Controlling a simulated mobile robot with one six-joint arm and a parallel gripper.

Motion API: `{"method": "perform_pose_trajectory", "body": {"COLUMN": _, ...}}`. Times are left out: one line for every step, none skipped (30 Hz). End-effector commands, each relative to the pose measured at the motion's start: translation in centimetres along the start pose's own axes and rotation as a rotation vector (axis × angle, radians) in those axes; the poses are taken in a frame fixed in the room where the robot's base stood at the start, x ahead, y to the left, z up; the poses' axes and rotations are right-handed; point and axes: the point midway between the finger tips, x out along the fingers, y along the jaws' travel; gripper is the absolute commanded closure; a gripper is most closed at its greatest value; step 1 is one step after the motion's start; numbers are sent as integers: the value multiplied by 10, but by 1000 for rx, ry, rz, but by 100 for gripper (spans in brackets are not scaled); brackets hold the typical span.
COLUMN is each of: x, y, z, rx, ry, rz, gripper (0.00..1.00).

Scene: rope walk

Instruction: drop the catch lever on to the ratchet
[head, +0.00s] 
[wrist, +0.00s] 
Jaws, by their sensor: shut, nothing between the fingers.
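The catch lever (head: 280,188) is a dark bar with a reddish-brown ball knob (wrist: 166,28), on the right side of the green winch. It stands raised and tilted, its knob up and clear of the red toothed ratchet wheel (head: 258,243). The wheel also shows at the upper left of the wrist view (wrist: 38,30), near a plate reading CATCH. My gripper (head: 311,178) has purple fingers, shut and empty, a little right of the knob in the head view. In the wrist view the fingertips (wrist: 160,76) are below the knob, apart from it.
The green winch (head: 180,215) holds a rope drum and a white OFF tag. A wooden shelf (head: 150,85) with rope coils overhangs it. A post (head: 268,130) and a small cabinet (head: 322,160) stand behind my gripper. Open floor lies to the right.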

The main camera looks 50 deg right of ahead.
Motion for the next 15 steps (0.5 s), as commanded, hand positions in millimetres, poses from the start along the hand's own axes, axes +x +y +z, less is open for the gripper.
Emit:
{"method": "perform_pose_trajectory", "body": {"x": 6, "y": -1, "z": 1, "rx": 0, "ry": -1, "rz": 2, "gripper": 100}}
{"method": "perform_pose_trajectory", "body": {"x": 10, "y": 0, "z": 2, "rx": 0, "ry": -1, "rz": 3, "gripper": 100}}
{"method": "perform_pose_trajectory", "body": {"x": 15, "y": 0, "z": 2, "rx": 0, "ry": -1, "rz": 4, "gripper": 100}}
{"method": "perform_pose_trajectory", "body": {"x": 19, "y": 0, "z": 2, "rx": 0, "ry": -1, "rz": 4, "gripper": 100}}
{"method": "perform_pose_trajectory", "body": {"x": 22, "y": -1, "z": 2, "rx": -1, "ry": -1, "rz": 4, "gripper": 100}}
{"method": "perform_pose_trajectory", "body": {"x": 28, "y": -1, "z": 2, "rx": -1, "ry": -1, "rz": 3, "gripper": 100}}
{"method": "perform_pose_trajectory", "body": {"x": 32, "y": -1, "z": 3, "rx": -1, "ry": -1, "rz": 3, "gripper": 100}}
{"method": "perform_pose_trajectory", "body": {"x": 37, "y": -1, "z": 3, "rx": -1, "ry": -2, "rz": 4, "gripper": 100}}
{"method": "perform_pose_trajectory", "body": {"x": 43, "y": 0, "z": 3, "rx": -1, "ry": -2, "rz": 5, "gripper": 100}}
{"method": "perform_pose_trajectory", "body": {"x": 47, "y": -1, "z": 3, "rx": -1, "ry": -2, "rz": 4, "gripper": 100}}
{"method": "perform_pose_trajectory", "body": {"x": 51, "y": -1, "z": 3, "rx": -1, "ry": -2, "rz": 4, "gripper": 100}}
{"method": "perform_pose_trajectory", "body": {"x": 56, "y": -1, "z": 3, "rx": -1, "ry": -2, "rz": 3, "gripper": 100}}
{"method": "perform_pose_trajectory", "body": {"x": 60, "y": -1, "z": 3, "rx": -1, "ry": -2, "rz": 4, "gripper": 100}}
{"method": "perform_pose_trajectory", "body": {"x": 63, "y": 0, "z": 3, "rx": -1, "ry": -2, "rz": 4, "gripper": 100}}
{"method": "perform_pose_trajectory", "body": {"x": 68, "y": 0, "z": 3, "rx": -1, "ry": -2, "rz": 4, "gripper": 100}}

YOUR INSTRUCTIONS: Retype the whole listing, matching it exactly.

REPLY TO THE EXERCISE:
Controlling a simulated mobile robot with one six-joint arm and a parallel gripper.

Motion API: `{"method": "perform_pose_trajectory", "body": {"COLUMN": _, ...}}`. Times are left out: one line for every step, none skipped (30 Hz). End-effector commands, each relative to the pose measured at the motion's start: translation in centimetres along the start pose's own axes and rotation as a rotation vector (axis × angle, radians) in those axes; the poses are taken in a frame fixed in the room where the robot's base stood at the start, x ahead, y to the left, z up; the poses' axes and rotations are right-handed; point and axes: the point midway between the finger tips, x out along the fingers, y along the jaws' travel; gripper is the absolute commanded closure; a gripper is most closed at its greatest value; step 1 is one step after the motion's start; numbers are sent as integers: the value multiplied by 10, but by 1000 for rx, ry, rz, but by 100 for gripper (spans in brackets are not scaled); brackets hold the typical span.
COLUMN is each of: x, y, z, rx, ry, rz, gripper (0.00..1.00).

Scene: rope walk

Instruction: drop the catch lever on to the ratchet
[head, +0.00s] 
[wrist, +0.00s] 
Jaws, by their sensor: shut, nothing between the fingers.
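The catch lever (head: 280,188) is a dark bar with a reddish-brown ball knob (wrist: 166,28), on the right side of the green winch. It stands raised and tilted, its knob up and clear of the red toothed ratchet wheel (head: 258,243). The wheel also shows at the upper left of the wrist view (wrist: 38,30), near a plate reading CATCH. My gripper (head: 311,178) has purple fingers, shut and empty, a little right of the knob in the head view. In the wrist view the fingertips (wrist: 160,76) are below the knob, apart from it.
The green winch (head: 180,215) holds a rope drum and a white OFF tag. A wooden shelf (head: 150,85) with rope coils overhangs it. A post (head: 268,130) and a small cabinet (head: 322,160) stand behind my gripper. Open floor lies to the right.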

The main camera looks 50 deg right of ahead.
Motion for the next 15 steps (0.5 s), as commanded, hand positions in millimetres, poses from the start along the hand's own axes, axes +x +y +z, less is open for the gripper.
Emit:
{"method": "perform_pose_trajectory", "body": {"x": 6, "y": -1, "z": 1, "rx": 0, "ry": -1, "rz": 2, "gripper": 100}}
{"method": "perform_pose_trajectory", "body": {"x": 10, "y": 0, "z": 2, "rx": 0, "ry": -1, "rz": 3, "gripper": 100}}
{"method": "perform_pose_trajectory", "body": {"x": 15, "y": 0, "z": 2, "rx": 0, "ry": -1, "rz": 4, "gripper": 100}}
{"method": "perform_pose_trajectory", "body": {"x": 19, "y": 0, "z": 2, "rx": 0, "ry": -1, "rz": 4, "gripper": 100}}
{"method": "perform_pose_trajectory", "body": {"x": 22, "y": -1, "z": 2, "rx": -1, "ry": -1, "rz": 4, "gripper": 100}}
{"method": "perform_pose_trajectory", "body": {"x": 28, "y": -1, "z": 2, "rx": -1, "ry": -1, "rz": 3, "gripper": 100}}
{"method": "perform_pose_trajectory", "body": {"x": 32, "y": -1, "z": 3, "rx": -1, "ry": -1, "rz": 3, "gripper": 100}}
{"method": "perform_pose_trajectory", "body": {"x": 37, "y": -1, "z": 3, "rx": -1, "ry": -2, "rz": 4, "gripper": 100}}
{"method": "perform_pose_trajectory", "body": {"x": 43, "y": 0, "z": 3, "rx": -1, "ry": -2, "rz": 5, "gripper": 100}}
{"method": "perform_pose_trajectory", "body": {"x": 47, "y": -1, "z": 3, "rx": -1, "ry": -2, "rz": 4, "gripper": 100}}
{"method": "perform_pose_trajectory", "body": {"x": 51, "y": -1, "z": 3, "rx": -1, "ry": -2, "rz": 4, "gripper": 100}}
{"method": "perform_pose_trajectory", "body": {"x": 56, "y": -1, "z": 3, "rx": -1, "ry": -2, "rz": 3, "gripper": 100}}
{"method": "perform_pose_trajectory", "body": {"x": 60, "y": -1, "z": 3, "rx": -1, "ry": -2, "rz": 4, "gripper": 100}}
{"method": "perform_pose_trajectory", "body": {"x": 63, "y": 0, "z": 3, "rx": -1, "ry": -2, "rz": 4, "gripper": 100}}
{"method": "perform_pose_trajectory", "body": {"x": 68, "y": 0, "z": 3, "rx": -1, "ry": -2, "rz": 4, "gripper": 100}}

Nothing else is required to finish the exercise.